Wednesday, January 30, 2008

Appliance Update

Mr. Leonard is officially my hero.

He spent under 2 hours here. The washer was fixed in 10 minutes: an underwire had worked its way through the washer tub and into the gears: ladies, beware!

The refrigerator? Jeez....its computer board went. Yup, the computer is now in your fridge; here's a picture of the little darling. It only cost me $489 to fix the ###@%$&!!! But at least I didn't add more crap to the landfill. At the beginning, Thor was right there beside the repairman, with his big head in the fridge, until he realized there was no food in it, and the guy didn't have sandwiches in his pocket, so he wisely went off to take a nap. My icemaker crapped out about 2 weeks before Thanksgiving, and hopefully this computer board will fix that issue too. Ah, well, at least there's plenty of room for the Superbowl provisions!

Super Bowl Planning

First, let me preface my comments by saying that we aren't huge football fans. My husband doesn't watch regular season games, only the last 2 games before the Super Bowl (the playoffs or finals? I'm not sure), and the Superbowl. A couple of my college aged sons watch some games when they're home, often WVU or OSU, and all of the other sibs naturally join in the fun. The girls and I take "game time" as "sewing time" or "shoe shopping time". Except for the Super Bowl. That's food time.
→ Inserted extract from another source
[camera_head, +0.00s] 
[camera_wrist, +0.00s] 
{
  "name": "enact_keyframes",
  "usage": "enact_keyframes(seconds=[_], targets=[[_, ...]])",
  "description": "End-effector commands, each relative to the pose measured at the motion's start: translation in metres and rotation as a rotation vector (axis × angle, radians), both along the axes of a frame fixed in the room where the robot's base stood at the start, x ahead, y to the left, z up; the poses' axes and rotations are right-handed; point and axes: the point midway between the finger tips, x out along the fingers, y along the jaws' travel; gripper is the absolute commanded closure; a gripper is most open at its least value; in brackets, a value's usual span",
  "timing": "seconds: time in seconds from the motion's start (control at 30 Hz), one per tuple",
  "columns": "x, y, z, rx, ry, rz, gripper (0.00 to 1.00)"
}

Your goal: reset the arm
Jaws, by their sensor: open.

Now, I do love the commercials. And, when all of my sons were home, I did love asking when someone was going to get a home run or "voting" for which team should win because their suits were the best color combination or the QB was the "cutest". All of which drives young teenaged males absolutely nuts (and yes, I know some of the rules of the game). But mostly, I love the chance to serve an odd variety of foods in an unstructured manner. When the people in our backyard moved in a couple of years ago, they invited us to their Superbowl party, and we went one year. I felt overwhelmed. They held it in a conference hall at a local hotel, with, as the hostess' sister said, "150 of their closest friends." Thanks, I'll just stay home, where it's warm and cozy, with the kids and the dog.

Tradition being what it is, here's what's contemplated for Superbowl Sunday:

Chips & dips, of course; how could we not?
Homemade bread sticks
Grilled sweet sausage
Sweet & Sour Meatballs with pineapple
Barbecued chicken drumsticks (wings annoy me - not enough meat for the bone)
"Do It Yourself" mini pizzas. I'll make the crust, and the kids can top them
Salad (at least Kellie and I will eat this)

This is the only day of the year when I allow anyone to eat outside the kitchen, breakfast room or dining room. Maybe it's nuts, but with 9 kids, you've got to protect yourself and the vacuum cleaner somehow!

So, while I wait eagerly for Leonard the refrigerator/washer repairman, here's a picture of Thor with the lobster he got for Christmas, and which he's leery o
f playing with:

Tuesday, January 29, 2008

Boys and Pets

The little boys were playing with their guinea pigs yesterday, as they always do.

Thor decided to sit next to Ryan and Rusty.

Shortly after this picture was taken, Thor decided Rusty wasn't using the carrot any more, and ate it.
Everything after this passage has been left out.